Students designed the first home with Charest and input from University Planning, Design and Construction Management. Charest is leading undergraduates in its construction this summer and throughout the 2023-24 academic year. The first 550-square-foot home will be constructed from steel and timber that students will fashion into beams. The home will be raised on piers and include two bedrooms, a full kitchen and common area, and a bathroom. A porch will provide outdoor living space.
“I must commend our administration for pursuing this vision. When we looked at precedents for this kind of community, we couldn’t find anything like it. This is a laboratory, and students are participating in building the laboratory. It is truly groundbreaking,” Charest said
The community’s 11 other homes will be designed and built by outside firms around different principles of sustainable design and construction. Each will be roughly 600 square feet and include two bedrooms, a shared bathroom and common areas for food preparation, living and gathering.
An existing brick ranch house next to the farm will be refurbished and converted into a commons building for student services, laundry and communal events.
“The addition of the living-learning community and common spaces will make Loy Farm even more of a research and educational farm where the campus community and outside community can come to learn about sustainable growing methods, sustainable architecture and view 12 different solutions to the same problem,” said Brad Moore, associate vice president for facilities and chief facilities officer. “It will be illuminating to see those architectural solutions juxtaposed next to each other with the richness of the architectural variety.”
Students will apply to live in this unique LLC having demonstrated their commitment to environmental sustainability through coursework and service at Loy Farm. Residents will be expected to contribute to the well-being and care of the community. Faculty and student advisors will guide activities and outreach.
Environmental studies faculty have long envisioned a residential community at the farm where students would apply classroom lessons to tending the farm and living out sustainable principles.
Michael Strickland, lecturer in environmental studies and English and director of the Center for Environmental Studies, said the LLC is “a culmination of the vision we’ve had and what we’ve worked for steadily all these years.” He believes it will add vibrance to campus life through a highly competitive residential community and create new opportunities for experiential learning unavailable at most institutions.
“This LLC expands the Center’s mission of keeping in the forefront of students’ and faculty’s minds that sustainable living is achievable, but that it takes vigilance and constant evolution,” Strickland said. “Not only is this a model of sustainability, but it will be a hands-on, immersive experience for our students in learning practical life skills — like using tools to maintain a home and landscape and mastering the complexities of farm and gardening work — fostering self-reliance, grit, resilience and care for the community.”

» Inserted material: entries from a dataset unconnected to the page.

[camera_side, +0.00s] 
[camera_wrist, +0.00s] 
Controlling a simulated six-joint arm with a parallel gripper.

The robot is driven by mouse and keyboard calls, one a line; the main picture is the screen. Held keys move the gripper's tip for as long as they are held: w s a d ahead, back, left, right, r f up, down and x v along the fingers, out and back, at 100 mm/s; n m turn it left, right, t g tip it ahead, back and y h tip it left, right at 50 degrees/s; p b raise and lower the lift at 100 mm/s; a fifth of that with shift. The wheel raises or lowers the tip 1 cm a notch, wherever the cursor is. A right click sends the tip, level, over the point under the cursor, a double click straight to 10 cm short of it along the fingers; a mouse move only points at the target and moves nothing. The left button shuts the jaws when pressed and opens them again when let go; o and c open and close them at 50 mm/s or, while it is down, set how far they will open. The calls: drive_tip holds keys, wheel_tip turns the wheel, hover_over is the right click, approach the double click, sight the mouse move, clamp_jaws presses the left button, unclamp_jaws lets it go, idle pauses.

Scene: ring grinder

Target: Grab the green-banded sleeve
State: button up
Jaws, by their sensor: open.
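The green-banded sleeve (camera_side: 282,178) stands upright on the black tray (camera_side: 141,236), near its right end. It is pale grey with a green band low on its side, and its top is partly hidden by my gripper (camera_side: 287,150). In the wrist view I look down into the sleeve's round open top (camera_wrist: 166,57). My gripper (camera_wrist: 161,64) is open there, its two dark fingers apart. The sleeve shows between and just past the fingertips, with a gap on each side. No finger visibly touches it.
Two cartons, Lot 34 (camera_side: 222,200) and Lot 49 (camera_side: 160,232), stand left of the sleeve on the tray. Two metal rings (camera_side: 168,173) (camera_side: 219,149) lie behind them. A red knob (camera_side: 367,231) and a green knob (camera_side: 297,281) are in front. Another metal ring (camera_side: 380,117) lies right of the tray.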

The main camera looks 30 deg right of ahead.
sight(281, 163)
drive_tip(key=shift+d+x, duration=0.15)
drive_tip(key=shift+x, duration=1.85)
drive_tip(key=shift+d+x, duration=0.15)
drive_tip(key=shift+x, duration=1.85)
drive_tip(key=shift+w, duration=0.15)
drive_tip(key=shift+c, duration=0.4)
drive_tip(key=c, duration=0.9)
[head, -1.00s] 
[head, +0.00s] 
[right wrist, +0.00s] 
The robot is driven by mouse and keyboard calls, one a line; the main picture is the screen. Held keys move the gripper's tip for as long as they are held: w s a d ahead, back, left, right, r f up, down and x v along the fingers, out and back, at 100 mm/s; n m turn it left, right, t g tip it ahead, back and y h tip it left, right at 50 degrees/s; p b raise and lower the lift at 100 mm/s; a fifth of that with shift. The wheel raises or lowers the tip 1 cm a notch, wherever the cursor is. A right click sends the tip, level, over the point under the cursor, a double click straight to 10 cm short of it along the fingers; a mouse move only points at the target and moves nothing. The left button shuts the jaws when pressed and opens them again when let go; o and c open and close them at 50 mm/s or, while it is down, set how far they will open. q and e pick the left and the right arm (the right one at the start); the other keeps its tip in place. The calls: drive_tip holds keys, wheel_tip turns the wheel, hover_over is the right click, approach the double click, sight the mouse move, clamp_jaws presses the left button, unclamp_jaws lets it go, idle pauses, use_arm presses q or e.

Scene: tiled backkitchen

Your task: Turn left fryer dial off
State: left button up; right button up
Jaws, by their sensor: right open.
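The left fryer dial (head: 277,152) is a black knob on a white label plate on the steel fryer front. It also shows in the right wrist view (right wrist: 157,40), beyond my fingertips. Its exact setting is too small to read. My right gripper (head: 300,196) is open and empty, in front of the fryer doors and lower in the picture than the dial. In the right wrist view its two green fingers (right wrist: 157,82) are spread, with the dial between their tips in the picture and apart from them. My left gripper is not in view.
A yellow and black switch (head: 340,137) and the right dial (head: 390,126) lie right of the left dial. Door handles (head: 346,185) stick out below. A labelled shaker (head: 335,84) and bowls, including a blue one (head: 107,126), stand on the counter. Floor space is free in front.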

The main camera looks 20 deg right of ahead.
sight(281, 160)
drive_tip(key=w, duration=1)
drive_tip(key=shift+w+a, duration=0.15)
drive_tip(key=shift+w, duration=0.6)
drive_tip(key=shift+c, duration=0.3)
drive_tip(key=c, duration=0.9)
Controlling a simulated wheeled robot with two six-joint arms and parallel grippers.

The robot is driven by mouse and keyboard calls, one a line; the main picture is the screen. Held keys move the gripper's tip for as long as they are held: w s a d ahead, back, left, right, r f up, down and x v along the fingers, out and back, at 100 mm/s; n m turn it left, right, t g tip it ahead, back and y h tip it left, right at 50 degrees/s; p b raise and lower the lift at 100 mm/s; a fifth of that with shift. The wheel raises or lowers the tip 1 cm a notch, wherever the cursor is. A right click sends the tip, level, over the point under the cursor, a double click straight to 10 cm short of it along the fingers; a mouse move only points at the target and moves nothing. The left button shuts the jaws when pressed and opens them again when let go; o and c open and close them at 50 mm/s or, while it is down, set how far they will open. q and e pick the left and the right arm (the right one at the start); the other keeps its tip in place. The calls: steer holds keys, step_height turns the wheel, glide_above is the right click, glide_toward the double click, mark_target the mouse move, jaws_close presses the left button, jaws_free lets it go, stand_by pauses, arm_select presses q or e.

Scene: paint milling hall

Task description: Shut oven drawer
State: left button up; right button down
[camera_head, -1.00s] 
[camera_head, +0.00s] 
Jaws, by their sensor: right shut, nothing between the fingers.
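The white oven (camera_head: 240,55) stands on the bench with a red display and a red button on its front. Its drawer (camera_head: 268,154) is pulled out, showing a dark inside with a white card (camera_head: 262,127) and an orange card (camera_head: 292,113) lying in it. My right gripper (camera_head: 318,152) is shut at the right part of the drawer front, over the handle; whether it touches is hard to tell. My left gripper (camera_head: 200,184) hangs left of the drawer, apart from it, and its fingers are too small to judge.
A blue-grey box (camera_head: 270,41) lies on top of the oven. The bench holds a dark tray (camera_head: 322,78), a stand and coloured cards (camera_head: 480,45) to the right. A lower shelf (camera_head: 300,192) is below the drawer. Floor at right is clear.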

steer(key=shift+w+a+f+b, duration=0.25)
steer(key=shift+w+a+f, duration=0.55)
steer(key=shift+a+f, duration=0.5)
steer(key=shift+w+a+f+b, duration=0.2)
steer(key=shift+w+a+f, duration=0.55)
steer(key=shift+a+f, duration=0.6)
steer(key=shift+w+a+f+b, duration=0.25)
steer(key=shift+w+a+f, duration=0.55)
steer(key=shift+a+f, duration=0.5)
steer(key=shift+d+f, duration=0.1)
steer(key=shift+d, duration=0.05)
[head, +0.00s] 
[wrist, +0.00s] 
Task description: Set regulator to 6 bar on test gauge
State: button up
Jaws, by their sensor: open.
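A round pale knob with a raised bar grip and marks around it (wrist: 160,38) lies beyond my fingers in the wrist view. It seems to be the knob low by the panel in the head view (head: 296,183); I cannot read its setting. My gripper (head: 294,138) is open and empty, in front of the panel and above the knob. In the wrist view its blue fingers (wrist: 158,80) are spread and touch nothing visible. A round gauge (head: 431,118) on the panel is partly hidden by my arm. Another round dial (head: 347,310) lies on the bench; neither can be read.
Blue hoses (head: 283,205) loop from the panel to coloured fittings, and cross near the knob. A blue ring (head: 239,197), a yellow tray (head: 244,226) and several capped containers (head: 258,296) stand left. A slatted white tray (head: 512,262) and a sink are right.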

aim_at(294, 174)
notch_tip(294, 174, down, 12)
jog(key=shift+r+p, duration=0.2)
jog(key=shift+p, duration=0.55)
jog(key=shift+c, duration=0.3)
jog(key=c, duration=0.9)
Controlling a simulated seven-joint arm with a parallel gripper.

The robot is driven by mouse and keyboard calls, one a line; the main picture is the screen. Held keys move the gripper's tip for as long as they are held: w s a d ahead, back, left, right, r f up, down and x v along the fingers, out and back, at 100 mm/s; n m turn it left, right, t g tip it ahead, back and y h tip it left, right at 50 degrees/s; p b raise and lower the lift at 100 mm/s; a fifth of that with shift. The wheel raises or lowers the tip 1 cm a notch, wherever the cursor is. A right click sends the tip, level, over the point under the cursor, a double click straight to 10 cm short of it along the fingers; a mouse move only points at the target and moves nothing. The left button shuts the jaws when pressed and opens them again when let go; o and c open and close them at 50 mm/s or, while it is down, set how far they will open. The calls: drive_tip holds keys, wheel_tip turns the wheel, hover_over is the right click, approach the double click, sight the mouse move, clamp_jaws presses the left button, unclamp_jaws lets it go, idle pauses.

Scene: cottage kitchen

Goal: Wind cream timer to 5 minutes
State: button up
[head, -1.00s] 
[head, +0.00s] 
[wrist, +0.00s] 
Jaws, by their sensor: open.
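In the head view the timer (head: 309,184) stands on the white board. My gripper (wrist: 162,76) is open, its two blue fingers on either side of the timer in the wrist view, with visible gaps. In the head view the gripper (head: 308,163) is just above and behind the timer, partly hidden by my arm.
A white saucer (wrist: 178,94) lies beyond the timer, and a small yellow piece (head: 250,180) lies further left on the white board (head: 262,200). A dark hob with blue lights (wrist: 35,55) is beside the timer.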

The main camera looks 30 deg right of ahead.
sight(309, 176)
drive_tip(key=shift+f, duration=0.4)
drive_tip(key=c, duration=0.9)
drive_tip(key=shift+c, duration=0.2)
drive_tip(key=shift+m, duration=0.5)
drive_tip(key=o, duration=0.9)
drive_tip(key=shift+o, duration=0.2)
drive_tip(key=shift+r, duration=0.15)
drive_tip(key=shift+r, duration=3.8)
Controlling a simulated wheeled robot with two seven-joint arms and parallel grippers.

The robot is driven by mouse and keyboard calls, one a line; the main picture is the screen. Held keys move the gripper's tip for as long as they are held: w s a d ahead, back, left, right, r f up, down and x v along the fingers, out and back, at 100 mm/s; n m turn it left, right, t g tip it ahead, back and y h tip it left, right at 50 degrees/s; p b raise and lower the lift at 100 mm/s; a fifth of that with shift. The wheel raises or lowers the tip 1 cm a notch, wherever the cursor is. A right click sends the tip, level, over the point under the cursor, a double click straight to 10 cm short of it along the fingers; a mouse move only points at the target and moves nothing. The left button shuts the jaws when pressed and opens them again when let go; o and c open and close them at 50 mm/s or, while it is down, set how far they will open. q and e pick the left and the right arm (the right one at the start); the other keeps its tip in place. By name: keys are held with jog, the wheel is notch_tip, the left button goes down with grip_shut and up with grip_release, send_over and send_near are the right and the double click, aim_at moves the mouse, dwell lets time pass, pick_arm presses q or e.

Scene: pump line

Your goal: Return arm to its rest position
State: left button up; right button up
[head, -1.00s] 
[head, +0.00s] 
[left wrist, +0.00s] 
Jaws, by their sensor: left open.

Elon University acquired Loy Farm from the Loy family in 2000, eventually becoming a hub for agroecology courses on a half-acre farm. It has since grown to include two high tunnels and propagation spaces, expanded perennial and annual crops and a barn that functions as an indoor/outdoor classroom. Full-time staff oversee planting and harvests — which supply Harvest Table campus dining, Elon’s Campus Kitchen, and Allied Churches of Alamance
County’s food kitchen with produce — serving as an example of sustainable, equitable food systems in the South.
Design and construction of the LLC is already enriching Elon students’ experiential learning.
Karalyne Dube ’23 was an assistant architectural designer with Charest during her senior year. This fall, Dube will enroll at the Platt Institute in Brooklyn to pursue a master’s in architecture, and the work she submitted from Elon’s sustainable design courses put her ahead in the application process.
“The most exciting thing to me about this process was seeing students so inspired to continue this work in the future,” Dube said. So many architects design sketches but rarely see them come to life. I can’t describe that feeling, and I want to repeat this process and see my work benefit my community and the environment.”
Kyra Wells ’24 is a member of the summer team that broke ground and is completing the first phase of construction.
“We’re not shadowing anyone. We’re the ones who are building it, and we’re learning firsthand from Prof. Charest, who’s so experienced,” Wells said. “It’s exciting and empowering.”